Description of the task: Pick out the lines below with "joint" and list them.

(Robot task records)
%%
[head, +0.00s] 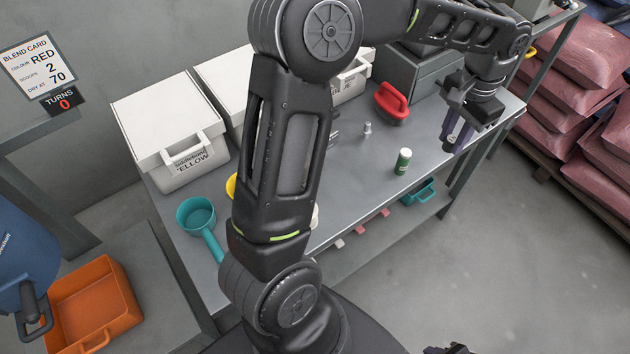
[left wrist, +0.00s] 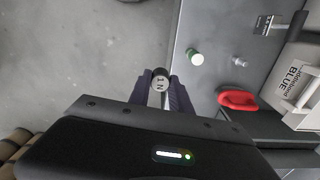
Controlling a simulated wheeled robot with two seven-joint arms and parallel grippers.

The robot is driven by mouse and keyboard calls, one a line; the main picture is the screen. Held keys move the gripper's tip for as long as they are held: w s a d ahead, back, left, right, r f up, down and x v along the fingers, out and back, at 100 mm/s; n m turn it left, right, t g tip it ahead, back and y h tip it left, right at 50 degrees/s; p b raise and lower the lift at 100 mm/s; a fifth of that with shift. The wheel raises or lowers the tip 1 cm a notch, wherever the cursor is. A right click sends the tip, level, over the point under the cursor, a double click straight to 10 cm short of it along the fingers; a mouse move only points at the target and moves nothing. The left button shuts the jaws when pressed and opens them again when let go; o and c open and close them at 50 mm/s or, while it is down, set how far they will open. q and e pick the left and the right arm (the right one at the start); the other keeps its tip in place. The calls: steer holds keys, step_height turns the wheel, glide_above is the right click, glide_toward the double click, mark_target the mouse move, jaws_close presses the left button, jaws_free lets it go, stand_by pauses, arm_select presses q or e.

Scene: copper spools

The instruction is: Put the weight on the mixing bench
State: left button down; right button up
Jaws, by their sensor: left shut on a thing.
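My left gripper (head: 458,138) is above the far right part of the grey metal bench (head: 350,190), near its front edge. It is shut on a small dark cylinder, the weight (left wrist: 160,80), whose round grey end is marked "1 N". In the left wrist view the weight sits between the two fingertips (left wrist: 163,92), with the bench edge (left wrist: 183,35) close beside it. In the head view the weight is mostly hidden by the fingers. A dark part at the bottom edge may be my right gripper (head: 450,349); its jaws cannot be made out.
Pink sacks (head: 570,75) are stacked at right. Bench surface around the can is clear.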

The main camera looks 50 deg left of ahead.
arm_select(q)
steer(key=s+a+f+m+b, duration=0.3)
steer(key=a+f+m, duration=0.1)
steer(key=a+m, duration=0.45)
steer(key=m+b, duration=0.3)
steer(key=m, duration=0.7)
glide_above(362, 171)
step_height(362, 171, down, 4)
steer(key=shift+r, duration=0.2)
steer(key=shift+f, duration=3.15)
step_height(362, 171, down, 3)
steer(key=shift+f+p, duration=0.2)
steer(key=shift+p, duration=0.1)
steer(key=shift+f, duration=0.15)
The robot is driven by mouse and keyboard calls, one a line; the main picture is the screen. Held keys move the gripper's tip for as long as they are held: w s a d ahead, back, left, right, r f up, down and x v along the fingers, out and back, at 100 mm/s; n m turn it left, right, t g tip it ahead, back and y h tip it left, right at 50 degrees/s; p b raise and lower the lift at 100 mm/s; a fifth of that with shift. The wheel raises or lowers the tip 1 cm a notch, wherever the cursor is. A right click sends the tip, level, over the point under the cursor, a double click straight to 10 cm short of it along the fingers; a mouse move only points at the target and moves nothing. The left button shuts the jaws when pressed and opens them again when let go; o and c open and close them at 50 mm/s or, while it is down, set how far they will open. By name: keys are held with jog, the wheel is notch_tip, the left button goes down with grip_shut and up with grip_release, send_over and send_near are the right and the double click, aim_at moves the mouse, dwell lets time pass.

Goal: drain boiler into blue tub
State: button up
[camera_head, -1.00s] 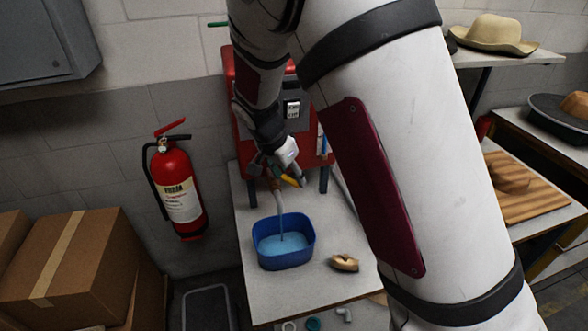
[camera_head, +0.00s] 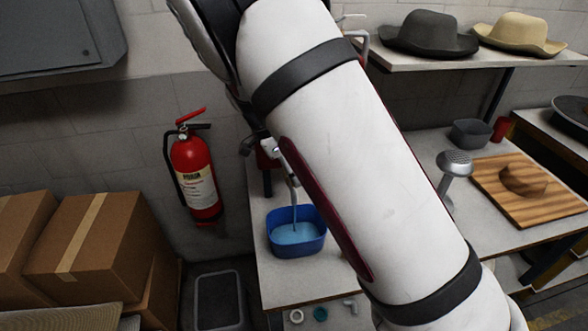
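The blue tub (camera_head: 284,248) stands on the white table, with pale blue water (camera_head: 297,233) in it. A thin stream (camera_head: 294,208) falls into it from a grey spout (camera_head: 293,181). The boiler is almost wholly hidden behind my arm; only a dark leg and a bit of red (camera_head: 266,160) show to the left of my arm. What seems to be part of my gripper (camera_head: 273,149) shows near the spout, above the tub. Its fingers are hidden or too small to tell, and so is any hold on the drain valve.
A grey hat (camera_head: 430,33) and a cream hat (camera_head: 517,33) sit on a shelf at right. A wooden board (camera_head: 530,205) lies on the right table beside a metal shower-like head (camera_head: 455,164).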

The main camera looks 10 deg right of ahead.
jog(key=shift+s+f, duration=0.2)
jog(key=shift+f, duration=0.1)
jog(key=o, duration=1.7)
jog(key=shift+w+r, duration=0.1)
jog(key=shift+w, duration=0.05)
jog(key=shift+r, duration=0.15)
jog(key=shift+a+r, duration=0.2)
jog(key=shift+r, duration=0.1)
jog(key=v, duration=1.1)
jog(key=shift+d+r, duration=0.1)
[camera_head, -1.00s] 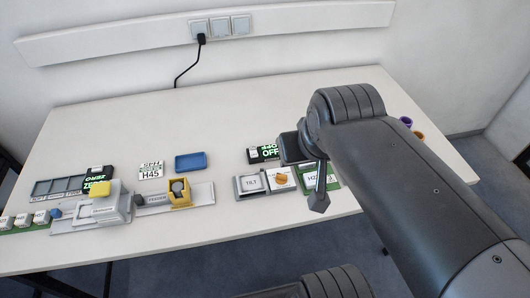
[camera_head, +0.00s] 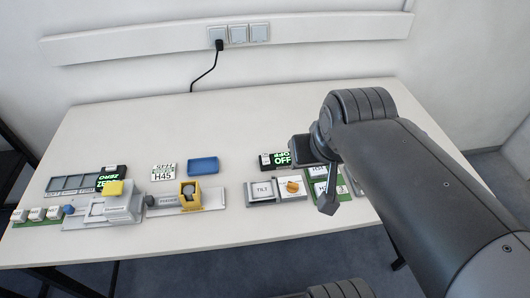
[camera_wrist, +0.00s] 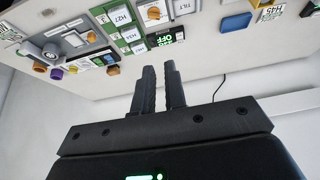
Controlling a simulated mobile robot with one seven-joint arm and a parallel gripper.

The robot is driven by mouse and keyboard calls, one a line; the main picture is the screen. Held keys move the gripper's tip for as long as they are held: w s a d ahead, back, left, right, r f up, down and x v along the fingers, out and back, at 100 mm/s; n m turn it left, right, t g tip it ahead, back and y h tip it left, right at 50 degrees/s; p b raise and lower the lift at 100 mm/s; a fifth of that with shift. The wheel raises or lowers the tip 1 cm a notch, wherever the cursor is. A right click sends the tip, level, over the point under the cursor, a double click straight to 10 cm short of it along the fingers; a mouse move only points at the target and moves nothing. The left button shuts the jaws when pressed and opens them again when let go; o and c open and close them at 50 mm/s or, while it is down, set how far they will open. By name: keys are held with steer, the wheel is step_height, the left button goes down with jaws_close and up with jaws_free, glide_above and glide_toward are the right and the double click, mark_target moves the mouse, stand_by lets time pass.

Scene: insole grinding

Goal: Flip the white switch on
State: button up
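The white switch (camera_head: 265,161) is a small white piece at the left end of a black unit whose green display (camera_head: 282,158) reads OFF. The unit stands near the middle right of the table, behind the TILT button. The green display also shows upside down in the wrist view (camera_wrist: 165,38), beyond the fingertips. My gripper (camera_wrist: 160,66) has its two dark fingers a narrow gap apart, with nothing between them. It appears apart from the unit. In the head view, my arm's end is right of the unit and partly hides what lies there.
The white TILT button (camera_head: 262,190) and an orange knob (camera_head: 293,187) sit in front of the unit. A blue tray (camera_head: 203,166) and the feeder's yellow part (camera_head: 189,195) stand left. The back of the table (camera_head: 230,110) is clear. Wall sockets (camera_head: 238,34) hold a black plug.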

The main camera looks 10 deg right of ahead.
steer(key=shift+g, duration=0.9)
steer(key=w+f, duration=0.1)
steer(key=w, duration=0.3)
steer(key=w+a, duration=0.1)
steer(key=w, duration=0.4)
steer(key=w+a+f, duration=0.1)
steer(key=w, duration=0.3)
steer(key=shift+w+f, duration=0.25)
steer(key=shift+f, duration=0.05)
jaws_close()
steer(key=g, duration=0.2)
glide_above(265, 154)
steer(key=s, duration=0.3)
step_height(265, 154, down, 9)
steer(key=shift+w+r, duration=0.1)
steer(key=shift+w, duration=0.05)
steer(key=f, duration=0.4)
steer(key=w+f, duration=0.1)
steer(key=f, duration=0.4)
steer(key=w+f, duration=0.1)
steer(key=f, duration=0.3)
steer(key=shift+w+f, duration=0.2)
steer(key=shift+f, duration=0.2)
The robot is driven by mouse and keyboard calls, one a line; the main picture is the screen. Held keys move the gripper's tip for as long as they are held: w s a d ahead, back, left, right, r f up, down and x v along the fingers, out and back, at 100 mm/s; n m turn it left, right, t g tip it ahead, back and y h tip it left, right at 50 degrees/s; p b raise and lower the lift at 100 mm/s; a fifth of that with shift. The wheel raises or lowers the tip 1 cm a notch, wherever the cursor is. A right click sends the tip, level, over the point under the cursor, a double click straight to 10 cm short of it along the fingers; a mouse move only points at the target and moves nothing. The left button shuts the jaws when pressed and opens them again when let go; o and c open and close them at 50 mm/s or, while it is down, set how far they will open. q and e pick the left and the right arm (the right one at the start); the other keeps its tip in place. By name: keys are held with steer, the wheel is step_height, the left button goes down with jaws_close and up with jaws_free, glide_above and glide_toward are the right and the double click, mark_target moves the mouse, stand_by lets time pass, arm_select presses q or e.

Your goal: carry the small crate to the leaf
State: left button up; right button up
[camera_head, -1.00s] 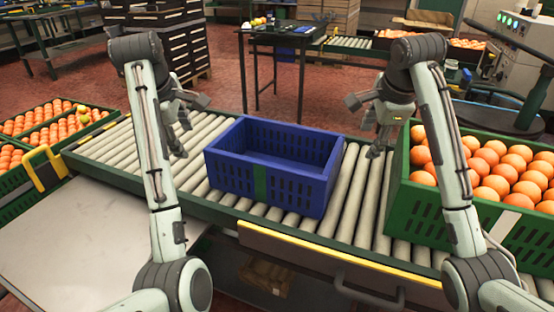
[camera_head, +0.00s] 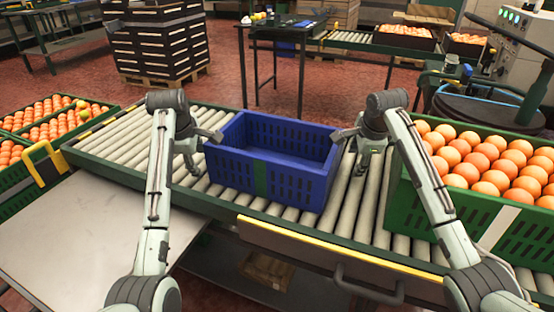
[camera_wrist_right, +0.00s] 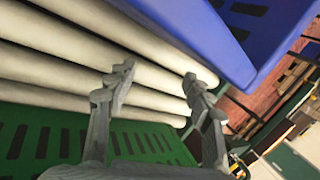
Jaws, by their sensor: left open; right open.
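The small crate is a blue, empty-looking open box (camera_head: 296,189) with slotted walls, standing upright on the roller conveyor. A flat grey panel at the lower left (camera_head: 90,245), which looks like the leaf, joins the conveyor's front side and is bare. My left gripper (camera_head: 205,154) is open, close to the crate's left end wall. My right gripper (camera_head: 350,153) is open, close to the crate's right end wall. In the right wrist view my right gripper (camera_wrist_right: 159,74) has its fingers apart with rollers behind them, and the crate (camera_wrist_right: 205,35) is beyond. I cannot tell whether either gripper touches the crate.
A green crate full of oranges (camera_head: 415,207) stands on the conveyor at right. Green crates of oranges (camera_head: 95,127) stand at far left by a yellow handle (camera_head: 45,165). Conveyor rollers (camera_head: 125,142) left of the blue crate are clear. A black table (camera_head: 275,35) stands behind.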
%%
Full response:
Controlling a simulated wheeled robot with two seven-joint arms and parallel grippers.
Controlling a simulated mobile robot with one seven-joint arm and a parallel gripper.

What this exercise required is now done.